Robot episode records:
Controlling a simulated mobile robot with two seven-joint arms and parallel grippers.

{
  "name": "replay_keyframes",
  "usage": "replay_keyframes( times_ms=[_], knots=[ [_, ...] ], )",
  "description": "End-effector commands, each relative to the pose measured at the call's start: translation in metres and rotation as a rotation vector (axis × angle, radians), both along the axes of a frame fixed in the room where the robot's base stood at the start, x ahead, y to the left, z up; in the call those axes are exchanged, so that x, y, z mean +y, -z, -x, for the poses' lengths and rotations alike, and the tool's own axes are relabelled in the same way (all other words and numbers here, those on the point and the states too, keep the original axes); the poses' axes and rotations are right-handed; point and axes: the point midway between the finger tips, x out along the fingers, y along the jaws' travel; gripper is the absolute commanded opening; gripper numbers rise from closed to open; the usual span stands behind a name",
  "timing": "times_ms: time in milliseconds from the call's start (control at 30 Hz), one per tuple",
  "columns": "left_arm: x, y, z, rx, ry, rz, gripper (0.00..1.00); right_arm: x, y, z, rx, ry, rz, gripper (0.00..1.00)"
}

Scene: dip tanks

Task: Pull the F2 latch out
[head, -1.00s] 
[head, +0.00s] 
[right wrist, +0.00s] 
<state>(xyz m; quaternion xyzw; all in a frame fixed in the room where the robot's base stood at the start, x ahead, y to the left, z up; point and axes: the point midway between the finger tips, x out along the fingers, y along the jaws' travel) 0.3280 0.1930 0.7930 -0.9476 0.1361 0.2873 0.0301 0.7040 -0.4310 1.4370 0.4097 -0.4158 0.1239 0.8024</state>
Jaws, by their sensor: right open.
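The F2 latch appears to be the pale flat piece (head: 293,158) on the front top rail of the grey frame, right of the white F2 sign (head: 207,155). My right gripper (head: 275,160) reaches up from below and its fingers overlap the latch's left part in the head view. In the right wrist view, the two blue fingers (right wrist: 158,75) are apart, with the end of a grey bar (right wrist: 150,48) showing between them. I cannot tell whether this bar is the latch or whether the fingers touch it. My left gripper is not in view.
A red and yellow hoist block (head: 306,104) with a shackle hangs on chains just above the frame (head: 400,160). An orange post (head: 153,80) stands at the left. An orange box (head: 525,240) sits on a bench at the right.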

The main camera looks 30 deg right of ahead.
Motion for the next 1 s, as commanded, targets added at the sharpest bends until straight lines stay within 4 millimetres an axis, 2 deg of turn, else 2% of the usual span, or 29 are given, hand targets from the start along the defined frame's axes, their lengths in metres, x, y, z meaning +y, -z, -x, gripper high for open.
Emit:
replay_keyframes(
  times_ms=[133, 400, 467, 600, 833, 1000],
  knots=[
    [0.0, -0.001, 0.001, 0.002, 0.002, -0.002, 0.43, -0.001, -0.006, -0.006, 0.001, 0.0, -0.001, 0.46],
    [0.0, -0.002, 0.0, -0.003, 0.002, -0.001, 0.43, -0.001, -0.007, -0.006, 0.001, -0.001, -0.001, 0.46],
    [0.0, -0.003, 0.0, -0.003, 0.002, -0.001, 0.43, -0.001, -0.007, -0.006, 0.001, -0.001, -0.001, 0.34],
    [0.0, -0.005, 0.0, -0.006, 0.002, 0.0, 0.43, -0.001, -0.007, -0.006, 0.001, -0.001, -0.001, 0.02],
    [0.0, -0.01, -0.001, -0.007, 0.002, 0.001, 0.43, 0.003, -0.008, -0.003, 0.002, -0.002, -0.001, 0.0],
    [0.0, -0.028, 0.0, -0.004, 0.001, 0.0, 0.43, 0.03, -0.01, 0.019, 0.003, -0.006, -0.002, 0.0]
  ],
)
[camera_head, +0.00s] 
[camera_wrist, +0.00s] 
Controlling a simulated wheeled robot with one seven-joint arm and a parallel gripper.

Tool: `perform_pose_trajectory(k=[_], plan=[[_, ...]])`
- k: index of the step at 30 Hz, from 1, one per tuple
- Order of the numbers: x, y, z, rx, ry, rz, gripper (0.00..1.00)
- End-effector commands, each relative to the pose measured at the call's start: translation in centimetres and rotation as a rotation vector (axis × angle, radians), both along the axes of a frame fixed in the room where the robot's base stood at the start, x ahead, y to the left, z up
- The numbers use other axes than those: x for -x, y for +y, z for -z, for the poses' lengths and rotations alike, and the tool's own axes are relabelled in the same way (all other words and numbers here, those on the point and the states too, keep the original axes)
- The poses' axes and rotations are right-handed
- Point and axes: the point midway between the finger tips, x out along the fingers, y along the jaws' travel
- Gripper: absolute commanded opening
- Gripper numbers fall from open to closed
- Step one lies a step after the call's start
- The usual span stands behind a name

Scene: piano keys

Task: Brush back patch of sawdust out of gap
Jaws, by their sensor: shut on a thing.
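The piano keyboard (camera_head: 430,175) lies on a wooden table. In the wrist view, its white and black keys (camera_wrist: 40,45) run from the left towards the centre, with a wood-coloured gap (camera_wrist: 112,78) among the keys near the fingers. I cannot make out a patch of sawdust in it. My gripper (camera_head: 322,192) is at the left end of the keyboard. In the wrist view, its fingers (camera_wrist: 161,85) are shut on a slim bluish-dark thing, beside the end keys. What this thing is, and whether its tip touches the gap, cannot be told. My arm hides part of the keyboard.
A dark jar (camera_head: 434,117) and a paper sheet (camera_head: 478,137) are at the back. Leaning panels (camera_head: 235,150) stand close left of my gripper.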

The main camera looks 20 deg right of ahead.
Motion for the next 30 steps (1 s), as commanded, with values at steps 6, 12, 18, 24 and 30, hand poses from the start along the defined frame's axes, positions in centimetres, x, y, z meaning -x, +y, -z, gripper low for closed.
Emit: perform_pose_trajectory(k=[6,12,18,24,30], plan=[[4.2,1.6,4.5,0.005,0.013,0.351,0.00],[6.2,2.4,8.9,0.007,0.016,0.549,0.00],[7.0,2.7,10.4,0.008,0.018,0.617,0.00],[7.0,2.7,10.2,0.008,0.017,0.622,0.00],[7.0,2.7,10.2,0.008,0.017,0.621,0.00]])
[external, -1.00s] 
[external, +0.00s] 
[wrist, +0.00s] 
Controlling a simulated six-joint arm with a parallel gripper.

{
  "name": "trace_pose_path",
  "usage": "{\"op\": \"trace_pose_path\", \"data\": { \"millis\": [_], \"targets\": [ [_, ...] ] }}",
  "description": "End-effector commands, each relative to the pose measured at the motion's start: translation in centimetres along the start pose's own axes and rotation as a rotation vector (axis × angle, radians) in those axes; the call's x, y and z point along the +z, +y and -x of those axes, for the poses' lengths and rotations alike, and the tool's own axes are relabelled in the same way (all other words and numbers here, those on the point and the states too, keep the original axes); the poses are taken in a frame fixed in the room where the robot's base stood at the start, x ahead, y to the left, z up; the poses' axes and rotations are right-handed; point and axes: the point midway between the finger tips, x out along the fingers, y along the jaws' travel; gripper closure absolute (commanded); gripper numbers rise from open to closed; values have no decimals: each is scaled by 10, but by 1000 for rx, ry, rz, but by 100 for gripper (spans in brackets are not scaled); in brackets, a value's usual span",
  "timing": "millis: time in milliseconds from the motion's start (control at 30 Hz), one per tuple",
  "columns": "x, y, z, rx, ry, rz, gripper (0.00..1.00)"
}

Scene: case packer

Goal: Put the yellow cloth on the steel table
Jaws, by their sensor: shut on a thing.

PROBLEM
Starting at the line that contains "- Step one lies a step after the call's start", set down every line up to and including the line that contains "Task: Brush back patch of sawdust out of gap", exactly as given, and no other line.

EXERCISE ANSWER
- Step one lies a step after the call's start
- The usual span stands behind a name

Scene: piano keys

Task: Brush back patch of sawdust out of gap

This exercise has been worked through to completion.